**WHAT TO WORK ON**
Reproduce precisely the lines between the start of the data below and the line with "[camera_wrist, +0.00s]", both included.

**DATA**
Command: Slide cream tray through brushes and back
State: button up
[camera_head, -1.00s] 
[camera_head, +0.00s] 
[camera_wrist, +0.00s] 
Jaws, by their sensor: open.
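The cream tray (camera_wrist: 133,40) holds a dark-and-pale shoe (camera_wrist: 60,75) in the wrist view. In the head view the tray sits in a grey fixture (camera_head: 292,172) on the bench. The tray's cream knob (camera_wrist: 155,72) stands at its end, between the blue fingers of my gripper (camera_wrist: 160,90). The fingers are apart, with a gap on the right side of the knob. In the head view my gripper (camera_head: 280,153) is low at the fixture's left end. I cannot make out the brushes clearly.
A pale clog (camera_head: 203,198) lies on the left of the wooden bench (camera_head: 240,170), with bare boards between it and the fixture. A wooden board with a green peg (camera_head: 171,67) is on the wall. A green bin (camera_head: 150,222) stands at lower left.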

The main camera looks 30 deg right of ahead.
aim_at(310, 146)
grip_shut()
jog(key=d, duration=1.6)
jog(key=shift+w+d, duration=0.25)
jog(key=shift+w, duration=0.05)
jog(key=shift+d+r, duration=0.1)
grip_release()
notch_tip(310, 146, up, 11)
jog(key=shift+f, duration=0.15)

**ANSWER FOR THE TASK**
Command: Slide cream tray through brushes and back
State: button up
[camera_head, -1.00s] 
[camera_head, +0.00s] 
[camera_wrist, +0.00s] 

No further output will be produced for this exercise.